Stored data
....
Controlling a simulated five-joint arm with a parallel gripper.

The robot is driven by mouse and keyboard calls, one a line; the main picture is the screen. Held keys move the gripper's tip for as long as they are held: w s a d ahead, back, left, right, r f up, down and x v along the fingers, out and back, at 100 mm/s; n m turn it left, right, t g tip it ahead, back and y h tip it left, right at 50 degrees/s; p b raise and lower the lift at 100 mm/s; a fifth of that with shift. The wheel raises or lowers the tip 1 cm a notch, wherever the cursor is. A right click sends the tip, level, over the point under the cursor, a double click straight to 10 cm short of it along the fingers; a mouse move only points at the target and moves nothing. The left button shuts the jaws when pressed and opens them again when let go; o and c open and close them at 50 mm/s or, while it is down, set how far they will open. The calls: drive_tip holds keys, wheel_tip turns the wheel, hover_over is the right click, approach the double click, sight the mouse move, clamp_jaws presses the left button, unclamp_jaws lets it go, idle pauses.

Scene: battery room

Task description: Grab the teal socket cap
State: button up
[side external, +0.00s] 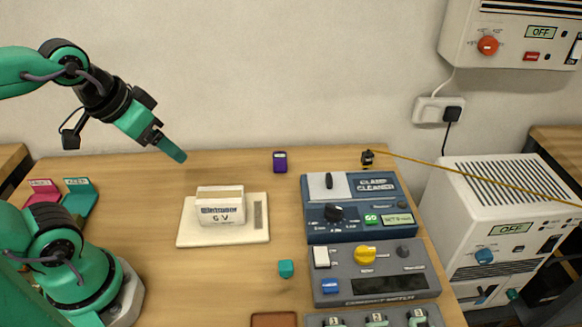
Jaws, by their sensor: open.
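A small teal block-like piece (286,268), which looks like the teal socket cap, sits on the wooden table in front of the white scale and left of the grey device. My gripper (171,151) is raised above the back left of the table, up and to the left of the teal cap and well apart from it. It points down to the right. Its jaws are open, and nothing shows between them.
A 6 V battery block stands on a white scale (260,234) between my gripper and the cap. A blue clamp cleaner (318,236) and a grey device (375,284) stand at right. A purple piece (280,161) sits behind. A brown pad (273,320) lies in front.

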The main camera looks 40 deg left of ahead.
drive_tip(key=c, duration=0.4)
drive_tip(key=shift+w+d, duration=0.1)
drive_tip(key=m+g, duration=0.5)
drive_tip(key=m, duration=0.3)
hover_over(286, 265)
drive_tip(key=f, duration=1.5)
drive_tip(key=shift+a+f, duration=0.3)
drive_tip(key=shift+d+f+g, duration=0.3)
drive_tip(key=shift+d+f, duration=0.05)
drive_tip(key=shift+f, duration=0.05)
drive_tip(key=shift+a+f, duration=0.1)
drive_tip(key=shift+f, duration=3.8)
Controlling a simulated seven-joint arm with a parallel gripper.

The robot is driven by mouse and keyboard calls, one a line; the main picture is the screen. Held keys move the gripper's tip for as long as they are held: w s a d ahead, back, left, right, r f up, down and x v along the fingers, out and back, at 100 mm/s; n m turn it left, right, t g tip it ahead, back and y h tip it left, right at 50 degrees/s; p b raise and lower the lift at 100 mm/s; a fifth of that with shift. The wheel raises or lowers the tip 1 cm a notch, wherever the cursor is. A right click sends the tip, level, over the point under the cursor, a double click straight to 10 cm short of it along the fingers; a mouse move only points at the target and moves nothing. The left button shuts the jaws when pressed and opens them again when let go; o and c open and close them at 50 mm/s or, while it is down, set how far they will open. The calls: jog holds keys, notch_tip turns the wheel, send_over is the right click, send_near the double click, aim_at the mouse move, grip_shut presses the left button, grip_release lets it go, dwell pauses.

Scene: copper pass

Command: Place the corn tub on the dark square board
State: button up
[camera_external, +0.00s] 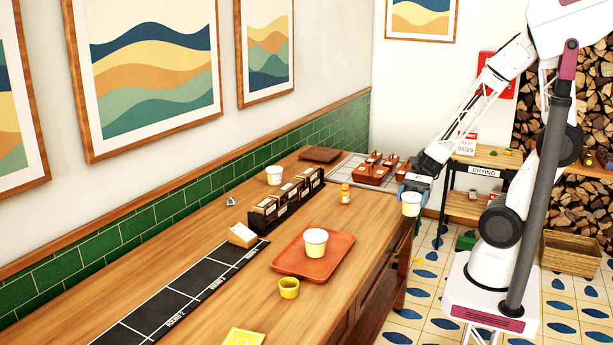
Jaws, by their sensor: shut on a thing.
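My gripper (413,188) is at the right edge of the wooden counter, shut on a pale tub (411,207) with a yellowish top. It holds the tub upright beyond the counter's edge. Its contents are too small to confirm as corn. A similar pale tub (315,244) stands on the orange-brown tray, and a white tub (274,176) stands near the green-tiled wall. A dark brown square board (320,154) lies flat and looks empty at the counter's far end, to the left of and beyond my gripper.
Between gripper and board are a red-brown caddy (376,171) on a pale grid and an orange bottle (345,194). Dark bins (285,203) stand mid-counter. The tray (338,256), a yellow cup (289,288) and a black gridded mat (166,325) lie nearer.

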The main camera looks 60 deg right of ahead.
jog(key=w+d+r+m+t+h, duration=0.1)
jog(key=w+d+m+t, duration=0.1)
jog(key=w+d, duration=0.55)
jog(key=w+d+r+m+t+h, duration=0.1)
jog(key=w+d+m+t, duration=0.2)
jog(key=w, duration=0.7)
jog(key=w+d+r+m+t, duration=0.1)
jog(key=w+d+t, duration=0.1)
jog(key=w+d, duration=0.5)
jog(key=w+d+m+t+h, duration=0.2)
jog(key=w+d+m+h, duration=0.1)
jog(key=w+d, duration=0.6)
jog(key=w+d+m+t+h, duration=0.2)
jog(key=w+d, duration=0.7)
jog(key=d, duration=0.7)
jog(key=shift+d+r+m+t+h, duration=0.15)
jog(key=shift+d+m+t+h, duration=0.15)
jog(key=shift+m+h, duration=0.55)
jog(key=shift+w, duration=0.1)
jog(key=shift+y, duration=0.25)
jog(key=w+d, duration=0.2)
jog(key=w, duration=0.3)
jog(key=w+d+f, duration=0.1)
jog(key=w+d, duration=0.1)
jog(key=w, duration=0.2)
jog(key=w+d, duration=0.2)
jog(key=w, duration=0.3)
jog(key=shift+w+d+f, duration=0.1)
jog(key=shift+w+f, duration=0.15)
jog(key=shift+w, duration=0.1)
....
** Task goal **
Write out, word for word, the lines from the start of the data through the one holding "[side external, +0.00s]". Omit pictures.

** Exercise output **
Controlling a simulated five-joint arm with a parallel gripper.

The robot is driven by mouse and keyboard calls, one a line; the main picture is the screen. Held keys move the gripper's tip for as long as they are held: w s a d ahead, back, left, right, r f up, down and x v along the fingers, out and back, at 100 mm/s; n m turn it left, right, t g tip it ahead, back and y h tip it left, right at 50 degrees/s; p b raise and lower the lift at 100 mm/s; a fifth of that with shift. The wheel raises or lowers the tip 1 cm a notch, wherever the cursor is. A right click sends the tip, level, over the point under the cursor, a double click straight to 10 cm short of it along the fingers; a mouse move only points at the target and moves nothing. The left button shuts the jaws when pressed and opens them again when let go; o and c open and close them at 50 mm/s or, while it is down, set how far they will open. The calls: drive_tip holds keys, wheel_tip turns the wheel, hover_over is the right click, approach the double click, sight the mouse move, clamp_jaws presses the left button, unclamp_jaws lets it go, idle pauses.

Scene: battery room

Task description: Grab the teal socket cap
State: button up
[side external, +0.00s] 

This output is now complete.